Le ‘circostanze peculiari’ sono state la richiesta di larga parte del popolo cristiano, la cui ouverture pubblica fu «espressa in modo ingenuo ma autentico con il grido di quella notte: “Santo subito”», come ha spiegato pochi giorni fa Ruini in un’intervista a ‘La Repubblica’.

Ma, se la fretta vaticana di beatificare Wojtyla è stata motivata dal desiderio di ascoltare la voce del popolo (Vox populi,vox Dei!), a tanta sollecitudine forse non era estranea la volontà di impedire che la gente si facesse un suo santo prima e al di fuori del controllo delle gerarchie ecclesiastiche. Fretta analoga ci fu nel caso di madre Teresa di Calcutta che, morta nel ‘97, è stata beatificata nel 2003.

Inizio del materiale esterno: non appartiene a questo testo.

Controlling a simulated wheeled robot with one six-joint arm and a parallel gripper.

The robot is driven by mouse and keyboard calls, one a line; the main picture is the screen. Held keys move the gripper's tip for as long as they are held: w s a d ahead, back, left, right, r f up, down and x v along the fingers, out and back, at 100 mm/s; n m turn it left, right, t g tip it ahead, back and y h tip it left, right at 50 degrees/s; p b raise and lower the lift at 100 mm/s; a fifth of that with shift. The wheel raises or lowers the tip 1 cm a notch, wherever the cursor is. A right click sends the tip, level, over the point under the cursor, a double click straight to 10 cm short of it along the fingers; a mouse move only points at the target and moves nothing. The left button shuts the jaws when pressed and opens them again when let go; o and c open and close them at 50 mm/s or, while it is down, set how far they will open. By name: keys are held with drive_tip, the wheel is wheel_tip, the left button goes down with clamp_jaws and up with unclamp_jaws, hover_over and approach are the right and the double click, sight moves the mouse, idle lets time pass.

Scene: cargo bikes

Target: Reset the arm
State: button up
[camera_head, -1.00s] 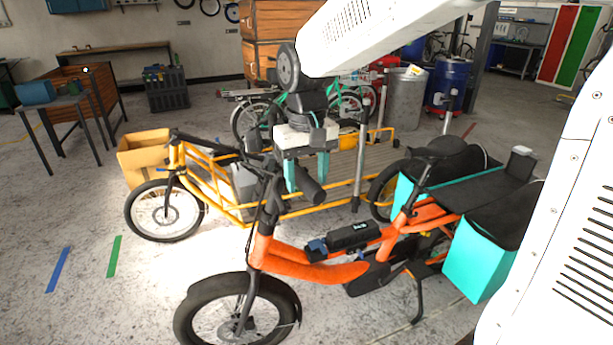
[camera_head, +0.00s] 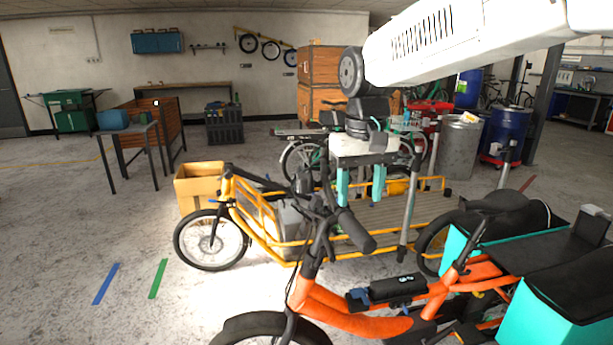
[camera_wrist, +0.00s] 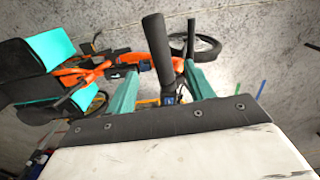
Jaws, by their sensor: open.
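My gripper (camera_head: 361,186) hangs at the end of my white arm, its two teal fingers pointing down and spread apart. In the head view it appears above the handlebar area of the orange cargo bike (camera_head: 340,313), in front of the yellow cargo bike (camera_head: 262,222). The wrist view shows the two fingers of my gripper (camera_wrist: 160,88) apart. The black handlebar grip (camera_wrist: 156,45) of the orange bike shows between them in the picture. I cannot tell whether it touches the fingers; nothing appears clamped.
A grey metal bin (camera_head: 459,147) and a blue barrel (camera_head: 508,135) stand behind at right. A wooden crate stack (camera_head: 322,68) is at the back wall. A dark table (camera_head: 130,130) stands at left. The concrete floor (camera_head: 60,220) at left is clear.

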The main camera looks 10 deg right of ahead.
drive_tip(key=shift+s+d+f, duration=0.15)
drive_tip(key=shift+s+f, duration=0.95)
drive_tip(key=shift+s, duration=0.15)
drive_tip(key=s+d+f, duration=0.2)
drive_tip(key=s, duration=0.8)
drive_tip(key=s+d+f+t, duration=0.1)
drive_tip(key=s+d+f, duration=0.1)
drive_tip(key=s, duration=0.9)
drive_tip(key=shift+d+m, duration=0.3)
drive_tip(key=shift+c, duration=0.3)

La storia recente dimostra però che i papi ascoltano il popolo quando fa richieste che vanno nel senso a essi gradito, ma accampano mille ragioni per non ascoltarlo, quando domanda scelte che mettano in questione l’establishment ecclesiastico. Il caso più clamoroso è quello di Oscar Romero, l’arcivescovo di San Salvador, assassinato il 24 marzo 1980 da un killer, prezzolato dall’oligarchia (cattolica!) al potere che riteneva intollerabili le denunce del prelato contro le ingiustizie sociali.

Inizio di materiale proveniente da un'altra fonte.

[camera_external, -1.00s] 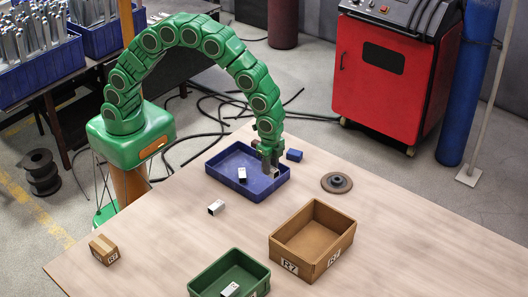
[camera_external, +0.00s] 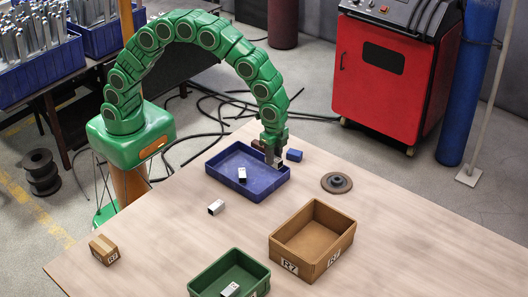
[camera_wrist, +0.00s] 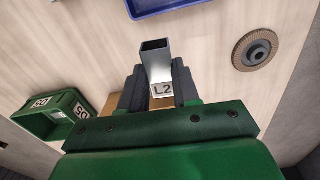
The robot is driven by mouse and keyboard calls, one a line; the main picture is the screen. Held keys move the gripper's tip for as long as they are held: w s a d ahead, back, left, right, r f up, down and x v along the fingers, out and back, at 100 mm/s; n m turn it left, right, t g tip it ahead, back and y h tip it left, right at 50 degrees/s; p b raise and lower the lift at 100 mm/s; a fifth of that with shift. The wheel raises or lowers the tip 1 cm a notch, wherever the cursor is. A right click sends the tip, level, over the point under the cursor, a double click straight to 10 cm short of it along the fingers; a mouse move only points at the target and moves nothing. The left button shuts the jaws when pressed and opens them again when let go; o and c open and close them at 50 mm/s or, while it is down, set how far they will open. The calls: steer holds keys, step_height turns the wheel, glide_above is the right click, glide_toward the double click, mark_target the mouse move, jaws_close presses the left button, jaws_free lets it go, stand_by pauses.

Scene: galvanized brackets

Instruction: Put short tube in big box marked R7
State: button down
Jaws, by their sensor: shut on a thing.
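The big brown box marked R7 (camera_external: 321,262) stands open on the table, in front and to the right of my gripper. Its visible inside looks empty. Another short light tube (camera_external: 242,174) lies in the blue tray, and one (camera_external: 216,207) lies on the table.
A green box (camera_external: 243,263) with a light tube (camera_external: 229,289) inside stands left of the brown box. A small blue block (camera_external: 294,155) and a round disc (camera_external: 336,182) lie right of the tray. A small brown carton (camera_external: 104,249) sits at the table's left. Table right of the brown box is clear.

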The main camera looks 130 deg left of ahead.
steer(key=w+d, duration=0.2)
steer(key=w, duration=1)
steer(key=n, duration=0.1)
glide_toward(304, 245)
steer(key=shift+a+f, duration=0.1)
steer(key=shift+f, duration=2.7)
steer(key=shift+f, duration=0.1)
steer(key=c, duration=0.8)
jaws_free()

Mentre, all’offertorio della messa, egli alzava il calice, fu colpito in petto da una fucilata: quale morte più simbolica, quale martirio più autentico? Moltissimi, nel continente ove è vissuto, già venerano ‘San Romero d’America’, e da laggiù sono giunte a Roma migliaia di firme per chiederne la beatificazione. Inascoltate, perché, si dice nella Curia romana, se Romero fosse ‘promosso’ sarebbe strumentalizzato. Un ‘pericolo’ che non ha impedito di proclamare beato nel 1992 e santo nel 2002 il fondatore dell’Opus Dei, Josemaria Escrivá de Balaguer, morto nel 1975.

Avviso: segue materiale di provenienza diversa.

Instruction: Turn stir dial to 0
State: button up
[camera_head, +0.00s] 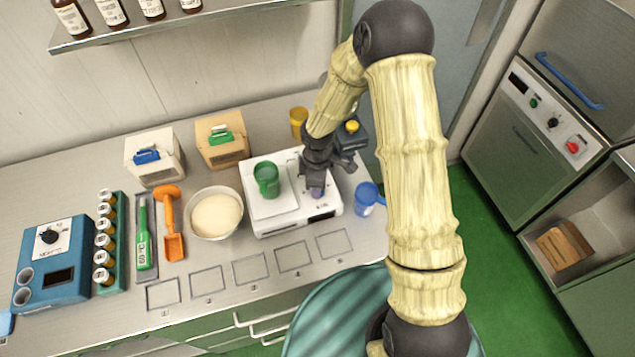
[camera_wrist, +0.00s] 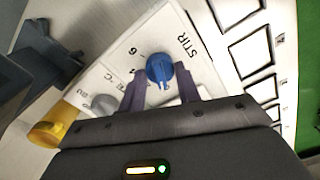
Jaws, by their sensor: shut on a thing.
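The blue stir dial (camera_wrist: 159,68) sits on the white panel of the hotplate unit (camera_head: 265,228), next to the printed word STIR. The figure 6 and another mark show beside it; I cannot read where the dial points. My gripper (camera_wrist: 160,80) reaches down over the dial, its two dark fingers on either side and shut on it. In the head view my gripper (camera_head: 316,184) is at the right part of the hotplate unit and mostly hides the dial. A grey knob (camera_wrist: 104,103) is beside it on the panel.
A green mug (camera_head: 267,182) stands on the hotplate unit, left of my gripper. A blue cup (camera_head: 366,198) stands close on the right, and a yellow container (camera_head: 298,118) behind. A bowl (camera_head: 188,228) is to the left. Outlined squares (camera_head: 250,269) in front are empty.

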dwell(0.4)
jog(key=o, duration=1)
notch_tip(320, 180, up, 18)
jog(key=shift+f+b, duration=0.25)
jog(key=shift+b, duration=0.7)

In quanto al merito. È evidente quanto sia complessa la valutazione storica, teologica e geopolitica di un regno durato ventisette anni, carico di luci e di ombre, e nel quale è assai arduo distinguere tra le virtuose scelte personali e quelle, spesso problematiche, istituzionali.

Perciò il 6 dicembre 2006 quindici cattolici, uomini e donne di vari paesi, esponenti del mondo teologico e dei media, sottoscrissero un ‘Appello alla chiarezza’ sulla causa di beatificazione di Wojtyla. Tra l’altro, essi imputavano al papa «il mancato controllo su manovre torbide compiute in campo finanziario da istituzioni della Santa Sede, e l’impedimento a che le autorità italiane potessero fare piena luce sulle oscure implicazioni dell’Istituto per le opere di religione (Ior, la banca vaticana) con il crack del Banco ambrosiano».

A questa obiezione, fondata, il Vaticano non ha dato una risposta pubblica ed argomentata; un silenzio che turba gli osanna.